Understanding the subtleties of hardware-cache-bus-memory interactions is an essential component of “doing” a kernel for a multiprocessor system.
Unix Systems for Modern Architectures
Author: Curt Schimmel
Reviewer: Randolph Bentson (firstname.lastname@example.org)
“What is involved in a multiprocessor version of Linux?” has almost become a “Frequently Asked Question” in the Linux newsgroups. The answer is contained in Curt Schimmel's UNIX Systems for Modern Architectures.
Schimmel can speak from experience on this topic. He worked on Unix systems at AT&T Bell Laboratories and at Silicon Graphics, Inc., and has offered tutorials on symmetric multiprocessor Unix systems at USENIX and UKUUG. This book is an outgrowth of those tutorials.
At first glance, the book seems to offer too much detail about hardware for a programmer. But as one proceeds, one sees that understanding the subtleties of hardware-cache-bus-memory interactions is an essential component of “doing” a kernel for a multiprocessor system.
After a brief (17 page) description of Unix processes, another 130 pages are devoted to discussing uniprocessor cache systems. I was surprised and delighted to find out how hard it can be to get the right results. Fortunately, folks do seem to have done this right on the systems I've used.
With this foundation well established, the remainder of the book deals with the new domain of multiprocessor systems.

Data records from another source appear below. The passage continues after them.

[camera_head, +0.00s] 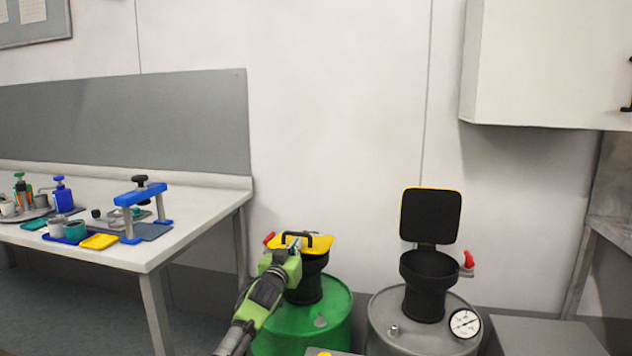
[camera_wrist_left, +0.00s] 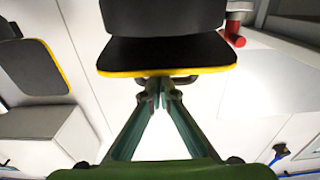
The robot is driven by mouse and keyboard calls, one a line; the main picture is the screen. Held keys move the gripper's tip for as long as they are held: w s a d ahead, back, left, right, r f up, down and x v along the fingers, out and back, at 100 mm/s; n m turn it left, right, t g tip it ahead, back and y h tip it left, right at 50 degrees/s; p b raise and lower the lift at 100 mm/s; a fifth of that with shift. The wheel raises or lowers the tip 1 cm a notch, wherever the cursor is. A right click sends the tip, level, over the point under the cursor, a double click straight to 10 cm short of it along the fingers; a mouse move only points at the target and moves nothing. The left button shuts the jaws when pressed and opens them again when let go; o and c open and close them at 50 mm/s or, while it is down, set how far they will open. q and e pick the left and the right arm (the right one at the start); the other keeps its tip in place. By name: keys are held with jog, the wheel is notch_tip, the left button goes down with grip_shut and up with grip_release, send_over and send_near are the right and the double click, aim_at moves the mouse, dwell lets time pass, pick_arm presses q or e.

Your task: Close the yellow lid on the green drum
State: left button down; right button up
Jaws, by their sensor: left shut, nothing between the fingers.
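The green drum (camera_head: 322,322) stands at lower centre in the head view, with a black funnel neck (camera_head: 308,285) on top. Its yellow lid (camera_head: 320,243) with a black handle (camera_head: 284,240) lies over the neck. In the left wrist view the lid's dark underside (camera_wrist_left: 165,54) and yellow edge show beside the funnel (camera_wrist_left: 165,16), so the lid looks partly open. My left gripper (camera_head: 296,246) is shut and empty, its fingertips (camera_wrist_left: 160,84) close to the handle; whether they touch it I cannot tell. My right gripper is not in view.
A grey drum (camera_head: 405,335) with its black lid (camera_head: 431,215) standing open is to the right, with a gauge (camera_head: 465,324). A white table (camera_head: 190,235) with tools and small trays stands left. A grey box (camera_head: 545,337) is at lower right.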

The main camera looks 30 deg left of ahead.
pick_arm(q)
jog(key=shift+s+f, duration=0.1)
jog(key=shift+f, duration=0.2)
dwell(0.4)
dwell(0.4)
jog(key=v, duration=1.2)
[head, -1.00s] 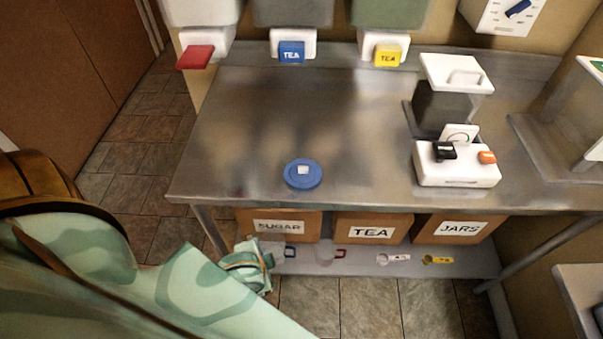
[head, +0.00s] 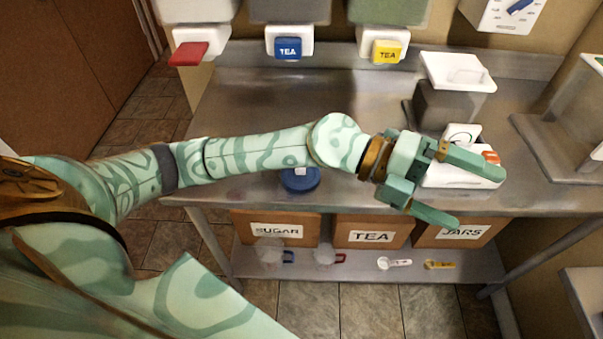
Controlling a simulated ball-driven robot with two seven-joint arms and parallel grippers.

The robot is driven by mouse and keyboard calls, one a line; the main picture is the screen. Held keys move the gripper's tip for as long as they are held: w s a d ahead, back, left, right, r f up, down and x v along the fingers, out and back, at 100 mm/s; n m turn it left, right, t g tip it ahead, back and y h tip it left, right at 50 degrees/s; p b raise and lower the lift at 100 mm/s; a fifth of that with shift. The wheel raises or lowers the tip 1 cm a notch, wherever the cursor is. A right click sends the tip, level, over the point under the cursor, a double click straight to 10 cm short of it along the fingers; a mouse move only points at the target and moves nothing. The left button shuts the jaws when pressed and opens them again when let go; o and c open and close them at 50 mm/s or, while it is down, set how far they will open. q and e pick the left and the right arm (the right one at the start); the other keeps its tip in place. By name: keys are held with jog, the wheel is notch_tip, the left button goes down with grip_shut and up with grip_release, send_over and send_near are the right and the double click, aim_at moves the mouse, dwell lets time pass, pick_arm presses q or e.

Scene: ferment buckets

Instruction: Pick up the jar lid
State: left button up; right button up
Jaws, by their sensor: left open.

The keys to any such system are protecting shared data and efficient interprocess communication. Mutual exclusion mechanisms are cast in three forms - short term, medium term, and long term. We are shown how uniprocessor implementations of Unix depended on a single-threaded kernel and interrupt masking to protect shared data and, more importantly, we are shown how these methods are inappropriate for a multiprocessor system.
Schimmel shows how one can build locks for all three levels of mutual exclusion (and points out where they are needed in a typical Unix kernel). Although the master/slave scheme is straightforward to implement, it has much the flavor (and bottlenecks) of a uniprocessor system. The more promising symmetric multiprocessor scheme is not as easy to do correctly. The essence of the problem is finding the right granularity (or size) for the critical sections. Granularity that is either too large or too small can harm system performance. We are shown the analysis that leads to good designs.
The book concludes with more memory access and caching issues - this time with multi-processor systems. Some recent RISC chips have memory models which allow for stores and loads to be re-ordered from what the programmer intended, in order to gain performance. We are shown how RISC chips have mechanisms to force the correct results for implementing locks and accessing data in critical sections. Even when memory requests are issued in the order they were programmed, cache consistency is a serious issue in multiprocessor systems. The final chapters of the book address the interactions that must be dealt with by a serious system designer.
This book is written as a textbook, with questions and references at the end of each chapter. Selected questions have answers provided in an appendix. Another appendex summarizes a dozen popular chips found in Unix systems.